Dans ce film, on ne voit pas seulement de la cuisine mais une manière de la transformer en art. C’était quelque chose de voulu je suppose  ?
Oui évidemment. C’est tout un rapport à la création. La cuisine c’est un art des 5 sens. Et la difficulté, c’est qu’en filmant il n’en reste plus que 2 sur 5. Il faut donc encore une fois savoir se positionner pour ne pas montrer qu’un plan banal d’une assiette mais bien plus. Il faut réussir à lui donner tout son sens. Toute la difficulté est là. Personnellement, je trouvais ça absurde de mettre 150€ dans un repas. Mais, en mangeant chez Michel la première fois, j’en ai pleuré. On découvre les légumes, on a l’impression de n’en n’avoir jamais mangé avant. C’est des goûts d’enfance qui refont surface… Ce film a changé ma vision, ma conception de la cuisine.

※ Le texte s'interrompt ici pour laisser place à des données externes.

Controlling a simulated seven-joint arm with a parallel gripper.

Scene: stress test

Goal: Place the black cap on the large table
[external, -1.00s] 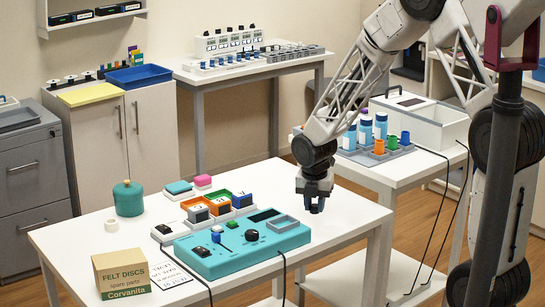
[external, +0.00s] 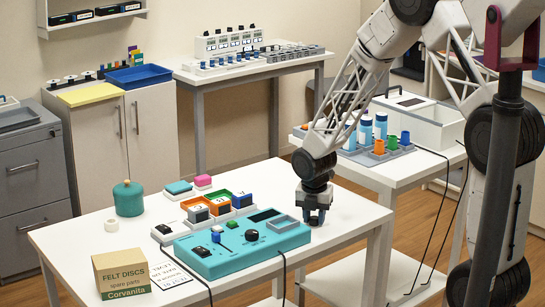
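The large white table (external: 345,222) fills the front. A teal panel box (external: 235,263) on it carries small dark parts: a round black knob (external: 252,235), a black piece (external: 203,251) at its left end and a blue lever. I cannot tell which dark part, if any, is the black cap. My gripper (external: 314,222) points down, low over the table just right of the teal box. Its fingers are small and dark, and I cannot tell whether they hold anything or touch the table.
A tray of coloured bins (external: 218,212), a teal pot (external: 128,198), a white ring (external: 111,225) and a felt discs carton (external: 121,274) stand on the table. A side table (external: 405,168) with bottles stands behind right. The table's right end is mostly clear.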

J’ai lu dans une interview de Paul Lacoste, le réalisateur, qu’il comparait Sébastien à un chef opérateur. Vous le comprenez  ? Vous voyez l’analogie avec vous  ?
Complètement. Cuisine et cinéma ont une similitude incroyable. Que ce soit dans la structure hiérarchique, dans le rapport à l’autorité, la méthode. Tout fonctionne de la même façon.
Un plat, c’est comme un film  : ça raconte une histoire. Il y a ce mystère de ne pas savoir ce qui va se passer, comment il va être accueilli. Un repas, c’est de l’émotion, des sensations, comme un film de cinéma.

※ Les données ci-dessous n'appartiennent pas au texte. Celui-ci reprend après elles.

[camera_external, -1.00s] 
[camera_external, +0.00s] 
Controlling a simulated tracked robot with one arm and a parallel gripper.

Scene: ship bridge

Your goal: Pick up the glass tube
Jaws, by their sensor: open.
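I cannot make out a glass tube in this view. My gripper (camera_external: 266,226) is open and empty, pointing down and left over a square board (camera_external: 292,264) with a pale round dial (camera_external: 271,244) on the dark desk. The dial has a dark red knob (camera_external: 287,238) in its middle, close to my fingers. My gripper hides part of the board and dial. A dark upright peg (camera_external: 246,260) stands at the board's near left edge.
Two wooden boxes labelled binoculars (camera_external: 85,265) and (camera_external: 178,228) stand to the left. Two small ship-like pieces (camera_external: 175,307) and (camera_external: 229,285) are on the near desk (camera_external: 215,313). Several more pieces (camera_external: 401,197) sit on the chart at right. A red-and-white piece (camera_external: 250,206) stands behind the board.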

Selon vous, de quoi parle le film  ?
C’est un film sur un père et son fils. La cuisine est à voir en filigrane. On est face à un personnage important, qui a une présence incroyable, qui laisse peu à peu sa place, qui lègue l’œuvre de toute une vie à son fils. C’est un thème très fort, pas facile à retranscrire à l’écran.

Et qu’est-ce que cela vous a apporté de tourner ce film  ?
Je me dis que j’aurais dû m’y mettre il y a 10 ans (au cadre). J’aime beaucoup travailler sur la lumière mais ça me plaît beaucoup de cadrer, de retranscrire et découper une action, une émotion.

Dans la vie je cherche, j’expérimente, j’essaye. Aujourd’hui, je trouve que l’on manque de diversité professionnelle, de touche à tout. Je me sens un peu comme un éternel stagiaire en fait, et j’adore ça.